Among those who tried to convince her to be a middle distance ace was Australian coach Anthony Benson.

Those were turbulent times with Benson and Michael Keon, the old czar of sports, but De Vega and her father-trainer stood on their decision to tackle the sprints and she found herself in the firmament of Asian athletics.

Lydia bettered the best times in the 400-m in the Asian Games and SEAG at age 16, showing great potential for an Olympic podium finish late in the decade probably now in the Seoul Olympics.

“We’ve come to realize that Lydia could be world-class, which by the way she did not fulfill. She became Asia’s fastest but in the 100-m and 200-m in the Olympics, she was eliminated,” said Keon.

She had long given up the dreams of winning a medal in the Olympics and De Vega now talks of getting into the semifinals of 100-m with consistent 11 seconds flat.

That’s the best she could do although it’s so way off the 10.49 world mark of Florence Griffith-Joyner.

“They don’t intimidate me. I’ve raced with them in the past, I am more scared of myself,” she said.

Her groin injury has been a recurrent one and doctors said it could be a growing muscle deeply embedded. It has caused her tremendous pain and now beginning to affect her mentally.

“When it comes, it hurts so much, natatakot na ako,” she said.

She had done 11.06 on a standing start on few occasions she did time trial for the Seoul run.

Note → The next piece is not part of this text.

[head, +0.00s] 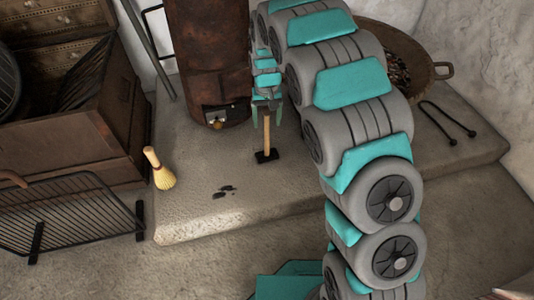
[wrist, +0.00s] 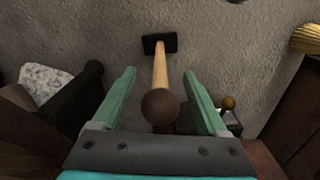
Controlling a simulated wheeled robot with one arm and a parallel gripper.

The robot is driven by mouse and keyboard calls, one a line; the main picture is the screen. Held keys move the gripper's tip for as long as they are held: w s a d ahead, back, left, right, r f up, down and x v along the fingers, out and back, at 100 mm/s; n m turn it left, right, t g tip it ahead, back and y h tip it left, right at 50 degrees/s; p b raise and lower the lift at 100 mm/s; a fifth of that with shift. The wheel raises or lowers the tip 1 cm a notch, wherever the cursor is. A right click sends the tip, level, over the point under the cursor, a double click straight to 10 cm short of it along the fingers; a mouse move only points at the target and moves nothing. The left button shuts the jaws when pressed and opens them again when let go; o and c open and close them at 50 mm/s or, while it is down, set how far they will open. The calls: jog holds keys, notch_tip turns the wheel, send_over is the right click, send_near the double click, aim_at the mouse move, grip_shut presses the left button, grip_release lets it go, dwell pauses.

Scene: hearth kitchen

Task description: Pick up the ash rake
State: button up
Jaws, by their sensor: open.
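The ash rake (head: 267,133) has a pale wooden handle and a small black head. It stands about upright on the stone hearth slab, in front of the stove, head down. In the wrist view its handle (wrist: 160,72) runs between my fingers, from a dark round knob near the palm to the black head on the slab. My gripper (head: 267,117) is open and reaches down from above, one finger on each side of the handle. In the wrist view gaps show between the handle and both fingers of my gripper (wrist: 160,80).
The rusty stove (head: 208,55) stands close behind the rake. A whisk brush (head: 160,170) is on the slab to the left. A basket (head: 425,70) and black tongs (head: 450,122) lie right, beyond my arm. A wire screen (head: 75,220) and wooden chest (head: 70,135) stand left.

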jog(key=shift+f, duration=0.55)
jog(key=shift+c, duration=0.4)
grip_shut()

Otherwise she did endurance buildup since taking two competitive runs, in the Osaka indoor and an invitational in Taipei last March where she had 11.6.

“Everything depends on my performance here,” said De Vega in charting the course her career would take. An offer to train under American coach Jim Crampton of Mt. San Antonio College in Walnut was turned down because she didn’t want to try it out in the West Coast anew.

There’s also the constant pressures of her personal life with her fiance of four years. Marriage has been a reality she couldn’t simply put as in the past.

Someone mentioned that she could continue her career even after motherhood as in Mary Decker Slaney’s case.

“When I have a baby, I’ll settle down as a baby-sitter,” she said.